#### [Do this]
Below this line is a set of entries; quote exactly the lines from the line that contains "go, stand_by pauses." to the line that contains "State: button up", both lines included.

#### [Records for this task]
-- START --
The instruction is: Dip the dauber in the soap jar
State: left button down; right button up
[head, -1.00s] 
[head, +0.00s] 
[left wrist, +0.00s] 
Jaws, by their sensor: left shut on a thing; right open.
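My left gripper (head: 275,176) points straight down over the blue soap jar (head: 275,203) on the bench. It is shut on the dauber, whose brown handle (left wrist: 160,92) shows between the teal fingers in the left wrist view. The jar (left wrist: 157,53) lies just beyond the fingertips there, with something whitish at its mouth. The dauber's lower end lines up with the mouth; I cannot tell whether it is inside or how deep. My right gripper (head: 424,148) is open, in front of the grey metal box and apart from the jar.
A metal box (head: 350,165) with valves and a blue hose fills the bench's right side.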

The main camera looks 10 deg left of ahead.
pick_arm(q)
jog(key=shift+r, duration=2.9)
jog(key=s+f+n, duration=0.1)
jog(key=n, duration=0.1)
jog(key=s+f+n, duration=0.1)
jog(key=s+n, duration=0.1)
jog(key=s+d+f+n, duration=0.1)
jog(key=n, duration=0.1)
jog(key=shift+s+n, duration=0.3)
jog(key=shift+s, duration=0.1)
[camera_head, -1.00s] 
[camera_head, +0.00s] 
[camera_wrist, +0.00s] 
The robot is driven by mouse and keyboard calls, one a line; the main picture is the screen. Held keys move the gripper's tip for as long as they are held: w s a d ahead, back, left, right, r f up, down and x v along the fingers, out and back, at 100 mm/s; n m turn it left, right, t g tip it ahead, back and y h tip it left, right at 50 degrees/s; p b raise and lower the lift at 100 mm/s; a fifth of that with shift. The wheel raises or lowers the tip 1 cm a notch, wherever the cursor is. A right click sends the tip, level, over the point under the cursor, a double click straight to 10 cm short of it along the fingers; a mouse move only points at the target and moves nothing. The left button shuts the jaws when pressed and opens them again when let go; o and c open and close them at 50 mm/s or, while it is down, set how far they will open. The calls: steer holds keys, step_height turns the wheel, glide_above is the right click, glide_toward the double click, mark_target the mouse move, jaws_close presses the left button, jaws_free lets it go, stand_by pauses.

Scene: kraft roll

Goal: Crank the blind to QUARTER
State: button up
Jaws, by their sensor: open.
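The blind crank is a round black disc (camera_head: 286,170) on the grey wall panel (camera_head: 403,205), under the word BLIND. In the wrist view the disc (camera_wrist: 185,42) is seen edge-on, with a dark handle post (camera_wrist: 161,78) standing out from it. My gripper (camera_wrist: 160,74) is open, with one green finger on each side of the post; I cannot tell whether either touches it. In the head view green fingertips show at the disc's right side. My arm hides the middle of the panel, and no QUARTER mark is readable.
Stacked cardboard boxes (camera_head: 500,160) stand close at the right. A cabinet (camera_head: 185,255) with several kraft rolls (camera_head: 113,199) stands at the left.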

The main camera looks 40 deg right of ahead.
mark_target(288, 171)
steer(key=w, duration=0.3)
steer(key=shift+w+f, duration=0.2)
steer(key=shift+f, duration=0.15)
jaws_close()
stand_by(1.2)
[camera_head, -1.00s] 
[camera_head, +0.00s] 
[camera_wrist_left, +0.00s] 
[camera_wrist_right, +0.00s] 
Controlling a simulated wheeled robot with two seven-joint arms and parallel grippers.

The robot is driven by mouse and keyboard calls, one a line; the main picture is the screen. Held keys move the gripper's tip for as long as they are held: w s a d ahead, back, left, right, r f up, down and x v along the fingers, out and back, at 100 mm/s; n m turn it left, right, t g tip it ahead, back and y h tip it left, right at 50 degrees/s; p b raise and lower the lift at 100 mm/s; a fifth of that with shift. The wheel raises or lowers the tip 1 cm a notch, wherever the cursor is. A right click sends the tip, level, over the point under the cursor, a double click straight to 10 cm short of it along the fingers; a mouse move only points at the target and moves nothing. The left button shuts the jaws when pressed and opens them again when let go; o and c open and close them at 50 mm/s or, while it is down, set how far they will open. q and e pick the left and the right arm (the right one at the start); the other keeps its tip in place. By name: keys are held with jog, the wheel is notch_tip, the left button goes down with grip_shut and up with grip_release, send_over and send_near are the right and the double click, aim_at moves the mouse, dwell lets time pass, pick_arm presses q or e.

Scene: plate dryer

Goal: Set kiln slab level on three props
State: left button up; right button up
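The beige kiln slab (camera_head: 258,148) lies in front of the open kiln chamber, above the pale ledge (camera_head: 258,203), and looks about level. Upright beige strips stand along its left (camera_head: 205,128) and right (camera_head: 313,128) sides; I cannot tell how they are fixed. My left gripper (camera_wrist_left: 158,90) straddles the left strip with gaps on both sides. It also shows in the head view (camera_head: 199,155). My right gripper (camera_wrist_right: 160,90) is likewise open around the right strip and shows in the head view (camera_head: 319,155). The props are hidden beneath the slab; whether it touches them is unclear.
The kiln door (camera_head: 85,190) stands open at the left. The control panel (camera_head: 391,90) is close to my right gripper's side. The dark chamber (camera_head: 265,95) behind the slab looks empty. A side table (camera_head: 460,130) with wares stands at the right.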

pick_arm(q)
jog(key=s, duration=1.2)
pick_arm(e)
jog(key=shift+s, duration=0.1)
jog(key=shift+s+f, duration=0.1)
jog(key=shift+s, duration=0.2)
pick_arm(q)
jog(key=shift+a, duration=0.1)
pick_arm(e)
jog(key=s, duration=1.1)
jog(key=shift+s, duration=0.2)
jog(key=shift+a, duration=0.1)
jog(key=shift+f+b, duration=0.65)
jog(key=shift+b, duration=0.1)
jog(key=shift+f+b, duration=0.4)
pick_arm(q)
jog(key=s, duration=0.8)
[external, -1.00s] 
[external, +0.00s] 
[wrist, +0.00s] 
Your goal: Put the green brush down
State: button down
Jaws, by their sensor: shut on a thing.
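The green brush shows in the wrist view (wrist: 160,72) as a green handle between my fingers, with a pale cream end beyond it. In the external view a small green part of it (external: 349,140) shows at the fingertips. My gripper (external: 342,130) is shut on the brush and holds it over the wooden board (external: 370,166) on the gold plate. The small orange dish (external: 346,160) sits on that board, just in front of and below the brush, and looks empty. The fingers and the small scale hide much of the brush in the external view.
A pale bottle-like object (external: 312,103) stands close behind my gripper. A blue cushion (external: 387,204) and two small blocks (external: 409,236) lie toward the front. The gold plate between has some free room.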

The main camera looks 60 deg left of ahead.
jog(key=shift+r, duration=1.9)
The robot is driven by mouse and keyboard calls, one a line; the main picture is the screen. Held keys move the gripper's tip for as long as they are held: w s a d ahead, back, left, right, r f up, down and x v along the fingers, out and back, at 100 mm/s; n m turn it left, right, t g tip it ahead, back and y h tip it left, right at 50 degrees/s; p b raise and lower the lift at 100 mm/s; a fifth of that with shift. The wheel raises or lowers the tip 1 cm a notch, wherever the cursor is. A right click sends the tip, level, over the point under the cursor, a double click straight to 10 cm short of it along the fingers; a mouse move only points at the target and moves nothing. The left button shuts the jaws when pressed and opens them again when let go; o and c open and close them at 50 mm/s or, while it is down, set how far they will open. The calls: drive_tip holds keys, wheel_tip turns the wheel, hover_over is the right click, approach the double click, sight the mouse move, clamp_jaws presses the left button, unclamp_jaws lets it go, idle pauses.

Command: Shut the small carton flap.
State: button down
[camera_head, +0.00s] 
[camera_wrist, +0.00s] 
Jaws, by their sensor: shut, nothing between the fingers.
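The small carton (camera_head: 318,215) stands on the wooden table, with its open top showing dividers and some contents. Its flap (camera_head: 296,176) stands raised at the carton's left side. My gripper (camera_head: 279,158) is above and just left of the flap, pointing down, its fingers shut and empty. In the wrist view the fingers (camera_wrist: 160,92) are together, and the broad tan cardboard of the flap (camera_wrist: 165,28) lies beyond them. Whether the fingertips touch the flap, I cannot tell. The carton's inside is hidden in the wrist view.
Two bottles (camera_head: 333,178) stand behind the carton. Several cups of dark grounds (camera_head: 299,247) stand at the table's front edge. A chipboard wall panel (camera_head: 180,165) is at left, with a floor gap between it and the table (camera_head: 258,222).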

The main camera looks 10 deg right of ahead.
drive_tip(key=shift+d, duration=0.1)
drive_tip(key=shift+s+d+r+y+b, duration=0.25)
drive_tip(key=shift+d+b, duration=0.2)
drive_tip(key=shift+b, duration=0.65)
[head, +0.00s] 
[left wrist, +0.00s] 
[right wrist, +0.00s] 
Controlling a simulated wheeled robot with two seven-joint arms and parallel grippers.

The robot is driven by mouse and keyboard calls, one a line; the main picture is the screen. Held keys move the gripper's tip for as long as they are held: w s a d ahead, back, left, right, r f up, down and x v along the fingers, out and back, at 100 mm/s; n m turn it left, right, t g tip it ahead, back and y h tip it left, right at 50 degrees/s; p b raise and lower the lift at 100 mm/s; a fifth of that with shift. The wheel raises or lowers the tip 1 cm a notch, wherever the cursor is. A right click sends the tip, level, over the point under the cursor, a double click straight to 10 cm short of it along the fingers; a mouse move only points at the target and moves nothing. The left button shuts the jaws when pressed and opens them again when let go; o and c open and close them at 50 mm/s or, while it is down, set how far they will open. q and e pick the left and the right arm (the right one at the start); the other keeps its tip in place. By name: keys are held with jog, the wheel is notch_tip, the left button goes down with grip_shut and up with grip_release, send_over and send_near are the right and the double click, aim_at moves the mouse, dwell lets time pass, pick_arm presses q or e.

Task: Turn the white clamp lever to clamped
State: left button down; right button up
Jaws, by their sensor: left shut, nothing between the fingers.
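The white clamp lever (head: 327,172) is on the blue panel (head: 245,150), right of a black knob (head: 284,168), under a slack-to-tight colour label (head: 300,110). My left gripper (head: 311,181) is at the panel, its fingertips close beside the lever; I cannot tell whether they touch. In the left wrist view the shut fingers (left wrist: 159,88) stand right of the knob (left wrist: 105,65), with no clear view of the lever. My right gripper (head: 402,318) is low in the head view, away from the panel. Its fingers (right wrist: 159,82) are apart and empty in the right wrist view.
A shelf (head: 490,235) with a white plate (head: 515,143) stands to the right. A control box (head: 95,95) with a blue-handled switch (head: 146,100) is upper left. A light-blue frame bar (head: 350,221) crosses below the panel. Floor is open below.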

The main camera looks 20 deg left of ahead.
-- END --
#### [Output for this task]
The robot is driven by mouse and keyboard calls, one a line; the main picture is the screen. Held keys move the gripper's tip for as long as they are held: w s a d ahead, back, left, right, r f up, down and x v along the fingers, out and back, at 100 mm/s; n m turn it left, right, t g tip it ahead, back and y h tip it left, right at 50 degrees/s; p b raise and lower the lift at 100 mm/s; a fifth of that with shift. The wheel raises or lowers the tip 1 cm a notch, wherever the cursor is. A right click sends the tip, level, over the point under the cursor, a double click straight to 10 cm short of it along the fingers; a mouse move only points at the target and moves nothing. The left button shuts the jaws when pressed and opens them again when let go; o and c open and close them at 50 mm/s or, while it is down, set how far they will open. The calls: steer holds keys, step_height turns the wheel, glide_above is the right click, glide_toward the double click, mark_target the mouse move, jaws_close presses the left button, jaws_free lets it go, stand_by pauses.

Scene: kraft roll

Goal: Crank the blind to QUARTER
State: button up

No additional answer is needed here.